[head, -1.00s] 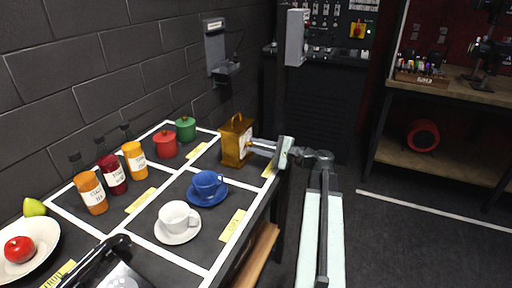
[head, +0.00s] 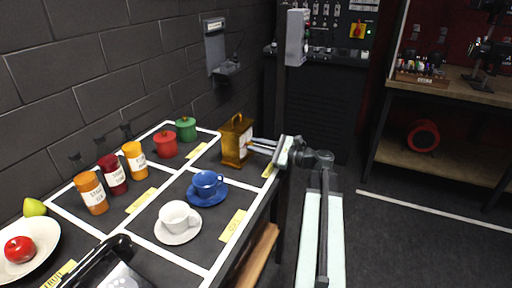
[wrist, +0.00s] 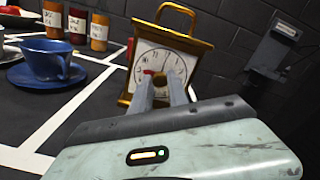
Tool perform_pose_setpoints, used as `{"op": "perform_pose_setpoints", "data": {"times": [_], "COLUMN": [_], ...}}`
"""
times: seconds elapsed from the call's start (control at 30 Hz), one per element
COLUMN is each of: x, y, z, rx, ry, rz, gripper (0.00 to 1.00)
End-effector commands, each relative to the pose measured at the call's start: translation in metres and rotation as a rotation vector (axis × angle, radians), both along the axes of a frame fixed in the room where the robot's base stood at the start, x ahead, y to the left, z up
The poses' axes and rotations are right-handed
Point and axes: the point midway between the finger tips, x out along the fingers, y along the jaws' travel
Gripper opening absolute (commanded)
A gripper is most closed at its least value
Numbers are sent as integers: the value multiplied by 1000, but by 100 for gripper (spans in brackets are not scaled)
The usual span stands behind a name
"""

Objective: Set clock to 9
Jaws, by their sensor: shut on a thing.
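A gold clock (head: 236,140) with a top handle stands on the table's far right corner in the head view. In the wrist view the clock (wrist: 172,32) shows its white dial (wrist: 178,62) with dark marks. A small red hand (wrist: 148,72) shows at the middle of the dial, pointing left in the picture. My gripper (head: 252,143) reaches the clock's face from the right. In the wrist view its fingertips (wrist: 161,79) are at the dial's centre, shut on the hand, and hide part of the dial. The exact reading is too small to tell.
A blue cup (head: 207,183) on a saucer stands in front of the clock, with a white cup (head: 175,216) nearer. Several jars and red (head: 166,145) and green (head: 186,128) pots stand to the left. A wall box (head: 217,45) is behind. The floor to the right is open.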

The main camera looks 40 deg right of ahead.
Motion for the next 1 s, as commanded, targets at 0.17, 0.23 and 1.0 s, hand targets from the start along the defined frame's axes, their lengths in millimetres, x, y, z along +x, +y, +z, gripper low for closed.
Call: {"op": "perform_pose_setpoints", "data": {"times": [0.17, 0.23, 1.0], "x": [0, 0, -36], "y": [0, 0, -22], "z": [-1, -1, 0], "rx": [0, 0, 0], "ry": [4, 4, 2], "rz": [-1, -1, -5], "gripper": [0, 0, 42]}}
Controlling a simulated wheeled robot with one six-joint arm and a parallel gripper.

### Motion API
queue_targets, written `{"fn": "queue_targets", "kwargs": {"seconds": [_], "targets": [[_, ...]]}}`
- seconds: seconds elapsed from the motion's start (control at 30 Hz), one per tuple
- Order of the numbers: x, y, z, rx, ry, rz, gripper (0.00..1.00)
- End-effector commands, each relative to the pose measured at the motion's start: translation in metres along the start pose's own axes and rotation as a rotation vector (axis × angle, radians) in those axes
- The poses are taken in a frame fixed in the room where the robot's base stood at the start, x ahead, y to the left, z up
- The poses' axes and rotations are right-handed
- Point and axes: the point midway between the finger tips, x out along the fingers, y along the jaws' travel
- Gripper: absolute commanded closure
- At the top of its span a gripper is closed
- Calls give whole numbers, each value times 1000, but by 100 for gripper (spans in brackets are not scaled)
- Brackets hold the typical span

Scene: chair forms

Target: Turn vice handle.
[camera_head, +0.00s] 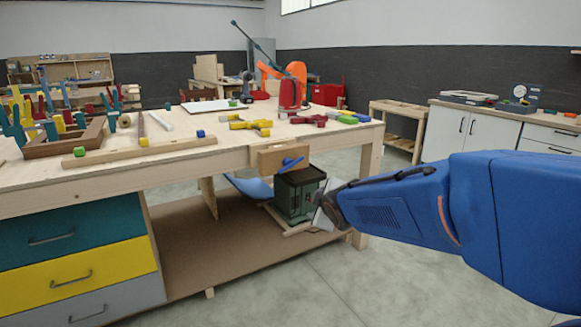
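The vice is a wooden block (268,161) on the front edge of the workbench, near its right corner. A blue handle (291,164) shows at its lower front and looks tilted, its right end higher. My blue arm comes in from the right. My gripper (324,212), a grey metallic end, is below and to the right of the handle, apart from it in the picture. It overlaps the right side of a green box. Its fingers are too small and edge-on to tell whether they are open.
The green box (295,197) stands on the lower shelf (205,258) under the vice. The bench top (222,154) holds clamps, a wooden tray (65,140) and a red-orange tool (291,92). Drawers (75,285) fill the left. Grey floor is open in front and right.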

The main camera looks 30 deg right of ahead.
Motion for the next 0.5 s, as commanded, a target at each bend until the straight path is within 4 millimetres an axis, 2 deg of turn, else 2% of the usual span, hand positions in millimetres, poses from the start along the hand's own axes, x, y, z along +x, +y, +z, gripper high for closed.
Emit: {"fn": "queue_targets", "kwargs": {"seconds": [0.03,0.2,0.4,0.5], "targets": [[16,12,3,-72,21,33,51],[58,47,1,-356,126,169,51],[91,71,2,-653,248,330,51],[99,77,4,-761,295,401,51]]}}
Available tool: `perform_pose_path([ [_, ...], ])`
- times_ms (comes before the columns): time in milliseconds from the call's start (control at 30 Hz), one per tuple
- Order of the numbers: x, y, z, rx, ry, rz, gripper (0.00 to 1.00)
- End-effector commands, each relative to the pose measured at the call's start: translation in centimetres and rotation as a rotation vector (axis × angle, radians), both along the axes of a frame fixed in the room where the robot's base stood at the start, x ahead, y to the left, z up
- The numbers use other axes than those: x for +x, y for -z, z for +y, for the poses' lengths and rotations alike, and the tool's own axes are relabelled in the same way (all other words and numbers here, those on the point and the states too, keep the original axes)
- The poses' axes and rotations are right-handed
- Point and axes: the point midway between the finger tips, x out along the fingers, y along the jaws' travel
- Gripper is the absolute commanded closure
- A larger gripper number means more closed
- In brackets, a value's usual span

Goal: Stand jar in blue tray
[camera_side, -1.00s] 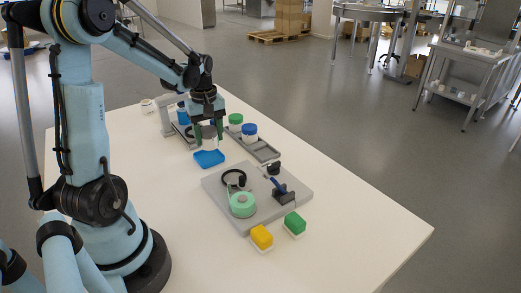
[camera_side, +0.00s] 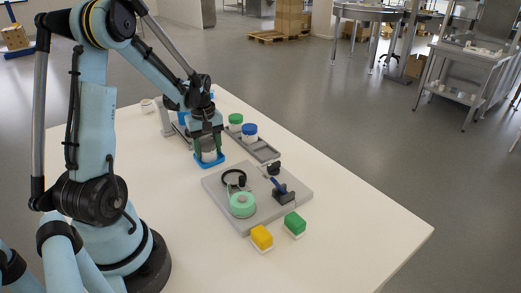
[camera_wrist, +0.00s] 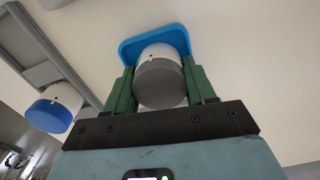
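The jar (camera_side: 209,156) is white with a grey lid and stands upright at the blue tray (camera_side: 221,163). In the wrist view the jar (camera_wrist: 160,54) sits between my green fingers, with the blue tray (camera_wrist: 130,49) around its far end. My gripper (camera_side: 208,146) is around the jar from above, and both fingers appear to press on its sides. The jar's base is at the tray, but I cannot tell whether it touches the tray floor.
A grey rack (camera_side: 264,151) holds a green-lidded jar (camera_side: 236,122) and a blue-lidded jar (camera_side: 249,132). A grey board (camera_side: 225,198) with a mint-green round piece (camera_side: 242,205) lies in front. Yellow (camera_side: 262,237) and green (camera_side: 295,223) blocks stand near it. The table's right side is clear.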

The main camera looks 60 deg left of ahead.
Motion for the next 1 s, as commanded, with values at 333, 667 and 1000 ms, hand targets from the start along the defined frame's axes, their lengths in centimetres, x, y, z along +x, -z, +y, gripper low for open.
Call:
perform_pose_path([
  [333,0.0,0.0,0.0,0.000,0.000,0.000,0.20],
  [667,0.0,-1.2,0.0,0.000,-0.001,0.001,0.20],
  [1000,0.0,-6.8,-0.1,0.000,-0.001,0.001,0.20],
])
:::
Set exercise » Copy out each line of the records where the string "defined" appears.

Correct output »
Motion for the next 1 s, as commanded, targets at 0.17, 0.23 and 1.0 s, hand targets from the start along the defined frame's axes, their lengths in millimetres, x, y, z along +x, +y, +z, gripper low for closed.
Motion for the next 1 s, as commanded, with values at 333, 667 and 1000 ms, hand targets from the start along the defined frame's axes, their lengths in centimetres, x, y, z along +x, -z, +y, gripper low for open.

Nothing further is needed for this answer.